Following a determination that a Section 9 violation has occurred, the CRTC’s choice of enforcement action will be based on considerations, such as: (i) the likely effect of such action on compliance; (ii) the nature and scope of the violation; (iii) the degree of harm associated with the violation; (iv) the level of cooperation by the alleged violator; and (v) any history of prior violations.

Based on the summary provided above, it can be seen that the new Section 9 Guidelines raise significant questions as to the practicality of the CRTC’s expectations regarding compliance with Section 9 of CASL. The broad position taken by the CRTC may open floodgates of liability against businesses in the digital communications and IT service space, including innocent parties who are not acting with ill-intent, having no knowledge that their services are being used for nefarious purposes in contravention of Sections 6 to 8 of CASL. Equally surprising, in the Guidelines, the CRTC further states that it expects such intermediaries to comply with a laundry-list of rigorous compliance practices and procedures that in some instances well exceed industry-accepted standards – making outright compliance very difficult to achieve.

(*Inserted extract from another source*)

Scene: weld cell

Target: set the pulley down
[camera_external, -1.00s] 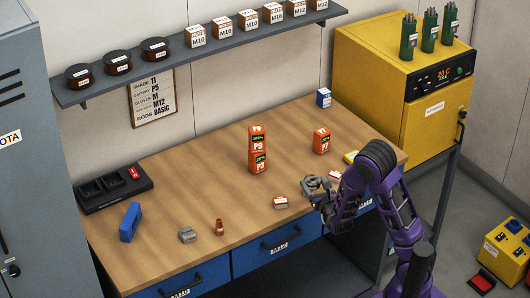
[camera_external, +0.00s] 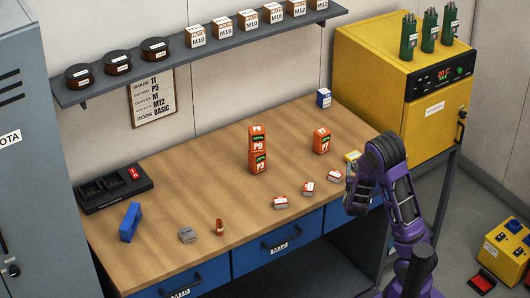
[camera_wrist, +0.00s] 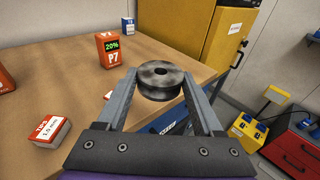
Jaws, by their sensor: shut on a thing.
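The pulley (camera_wrist: 160,90), a dark grey grooved wheel with a centre hole, is in the wrist view. My gripper (camera_wrist: 159,78) is shut on it, with one finger on each side. The pulley appears near the right edge of the wooden table (camera_wrist: 78,74). I cannot tell whether its underside touches the tabletop or hangs above it. In the external view my arm hides the pulley and most of the gripper, at the table's front right.
An orange P7 battery (camera_wrist: 109,50) stands left of the pulley. A small red-and-white box (camera_wrist: 47,132) lies nearer; several sit along the front edge. A stacked battery pair (camera_external: 258,150) stands mid-table. The yellow cabinet (camera_external: 400,80) is to the right. The tabletop's left middle is clear.

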The collective guidance of the CRTC’s enforcement against Sunlight Media and Datablocks and new Section 9 Guidelines is that IT service and infrastructure providers, including advertising network and electronic marketing intermediaries, must take CASL compliance seriously.  To minimize the risks of non-compliance, intermediaries should take immediate steps to: (i) vet their customers and their customers’ use of their services; (ii) review their customer contracts and contract templates with a view to binding their customers and their customers’ downstream clients to comply with CASL; and (iii) develop and implement robust internal CASL compliance policies and procedures.